In a previous post we discussed the draft legislation published in July this year requiring the notification of uncertain tax treatments. Under the proposed legislation there would have been a requirement to notify where:
- a provision was made in the accounts of the business to reflect tax uncertainty in accordance with GAAP;
- a tax position taken was contrary to the known position of HMRC; or
- there was a “substantial possibility” that a tribunal or court would disagree with a tax treatment applied.
The final provision caused some concern among taxpayers and advisers. It was widely felt that trigger (3) was subjective, and there would be inherent uncertainty in applying the test contained in the draft legislation.

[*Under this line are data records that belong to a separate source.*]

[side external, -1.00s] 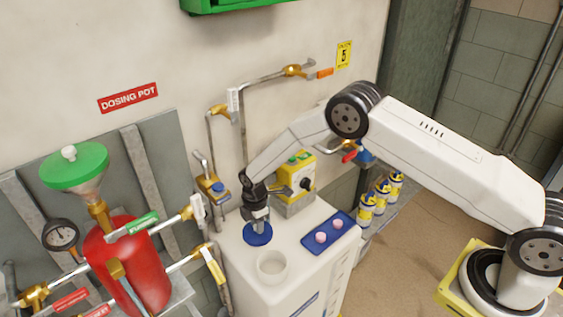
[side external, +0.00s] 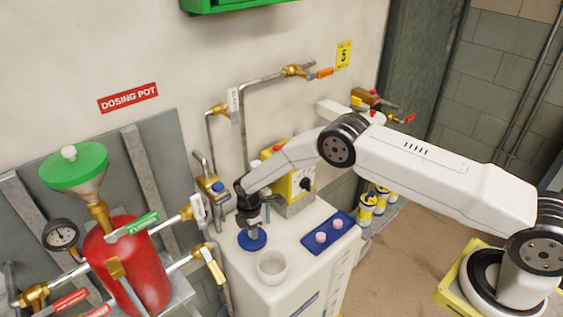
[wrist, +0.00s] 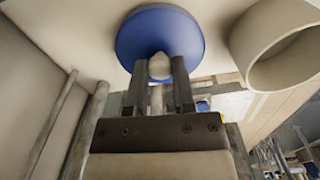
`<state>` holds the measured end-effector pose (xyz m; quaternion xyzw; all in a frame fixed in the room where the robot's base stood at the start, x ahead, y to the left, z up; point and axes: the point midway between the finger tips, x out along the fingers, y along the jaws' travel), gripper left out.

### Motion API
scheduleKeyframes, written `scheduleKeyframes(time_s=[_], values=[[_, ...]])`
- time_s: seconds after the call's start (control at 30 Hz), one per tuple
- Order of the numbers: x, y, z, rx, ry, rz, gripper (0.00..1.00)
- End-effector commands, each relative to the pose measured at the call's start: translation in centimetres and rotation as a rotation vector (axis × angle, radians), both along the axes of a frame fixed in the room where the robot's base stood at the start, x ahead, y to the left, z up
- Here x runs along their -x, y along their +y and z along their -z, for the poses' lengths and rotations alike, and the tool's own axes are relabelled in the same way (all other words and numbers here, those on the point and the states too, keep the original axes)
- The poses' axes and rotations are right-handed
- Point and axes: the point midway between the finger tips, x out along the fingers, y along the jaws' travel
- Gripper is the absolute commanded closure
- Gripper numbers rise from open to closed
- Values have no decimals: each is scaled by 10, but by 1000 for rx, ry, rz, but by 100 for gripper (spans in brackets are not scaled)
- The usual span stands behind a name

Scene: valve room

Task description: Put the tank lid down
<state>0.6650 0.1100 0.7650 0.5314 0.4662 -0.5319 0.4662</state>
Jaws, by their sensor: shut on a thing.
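The tank lid (side external: 252,240) is a blue disc with a pale knob, over the white tank top (side external: 230,245). In the wrist view the lid (wrist: 160,32) shows at the top. My gripper (side external: 252,226) is shut on the lid's knob; the wrist view shows the knob between the two fingertips (wrist: 159,70). The tank's round white neck (side external: 272,266) is open, to the right and nearer the camera than the lid. It also shows at the right of the wrist view (wrist: 250,60). I cannot tell whether the lid touches the tank top.
A blue tray (side external: 340,228) with two pink pieces lies to the right on the tank top. A yellow and grey pump unit (side external: 292,185) stands behind the gripper. Pipes and a valve with a blue part (side external: 216,187) are close at the left. A red dosing pot (side external: 135,265) stands farther left.

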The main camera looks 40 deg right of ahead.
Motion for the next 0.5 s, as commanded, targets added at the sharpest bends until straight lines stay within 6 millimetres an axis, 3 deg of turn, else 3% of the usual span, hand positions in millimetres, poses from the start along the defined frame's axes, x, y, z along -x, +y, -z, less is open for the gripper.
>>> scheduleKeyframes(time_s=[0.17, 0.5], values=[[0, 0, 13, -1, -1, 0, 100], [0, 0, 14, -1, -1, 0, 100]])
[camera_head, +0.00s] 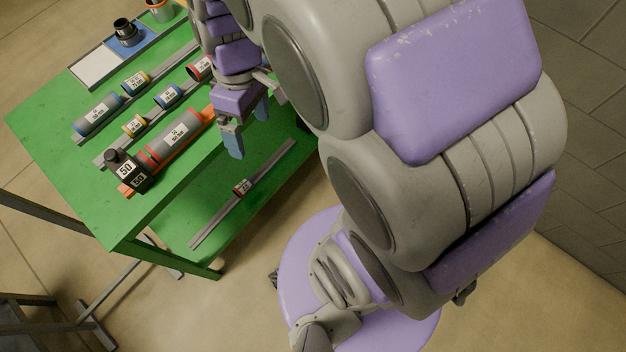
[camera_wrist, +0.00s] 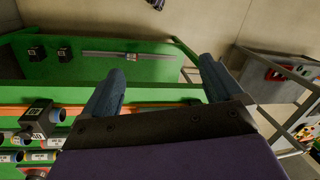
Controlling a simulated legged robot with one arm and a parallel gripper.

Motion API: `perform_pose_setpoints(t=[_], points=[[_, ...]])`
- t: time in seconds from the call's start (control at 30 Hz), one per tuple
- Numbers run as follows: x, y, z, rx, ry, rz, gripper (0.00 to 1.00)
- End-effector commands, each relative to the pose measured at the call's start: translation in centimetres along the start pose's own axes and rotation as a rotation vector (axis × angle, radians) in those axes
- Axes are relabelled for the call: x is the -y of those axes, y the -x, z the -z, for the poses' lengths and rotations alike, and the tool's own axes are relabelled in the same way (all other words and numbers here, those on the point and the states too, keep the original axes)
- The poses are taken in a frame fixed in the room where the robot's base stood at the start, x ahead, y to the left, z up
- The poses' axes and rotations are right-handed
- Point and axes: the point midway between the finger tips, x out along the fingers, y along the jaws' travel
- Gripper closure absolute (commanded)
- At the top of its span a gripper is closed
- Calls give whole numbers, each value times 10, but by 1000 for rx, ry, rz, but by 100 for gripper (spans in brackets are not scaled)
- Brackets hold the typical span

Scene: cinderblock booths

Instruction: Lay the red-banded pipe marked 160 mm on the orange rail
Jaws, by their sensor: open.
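The green table (camera_head: 60,120) fills the left of the head view. The orange rail (camera_head: 126,191) lies along its near side. A large grey pipe (camera_head: 160,153) with a white label and reddish ends lies along this rail; its label is too small to read surely. A smaller red-ended pipe (camera_head: 194,68) lies on a grey rail farther back. My gripper (camera_head: 248,126) is open and empty, just right of the large pipe, over the table's right edge. In the wrist view, my open fingers (camera_wrist: 163,75) stand apart with nothing between them, and the orange rail (camera_wrist: 150,104) crosses behind.
A black block marked 50 (camera_head: 127,172) stands by the orange rail's near end. Blue- and yellow-banded pipes (camera_head: 100,110) lie on grey rails (camera_head: 90,131). A tray (camera_head: 95,68) is at the back. A lower green shelf (camera_head: 195,215) carries a grey rail (camera_head: 212,222).

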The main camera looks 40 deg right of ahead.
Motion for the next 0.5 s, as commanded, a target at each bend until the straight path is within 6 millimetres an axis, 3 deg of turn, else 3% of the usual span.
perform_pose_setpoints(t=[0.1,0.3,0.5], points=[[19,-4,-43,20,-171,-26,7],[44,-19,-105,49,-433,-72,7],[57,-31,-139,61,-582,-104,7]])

These concerns were heightened by a review of the accompanying draft guidance, which appears to have some difficulty articulating with much certainty how the trigger should be applied in different scenarios.
Today’s announcement states that trigger (3) has been dropped from the regime (albeit leaving open the possibility it will be added later). Instead, notification will only be required where a provision has been made under GAAP or where a tax position taken is contrary to the known position of HMRC.
This is a welcome and pragmatic change to this legislation which means notification will now be based solely on two clearer and more objective triggers.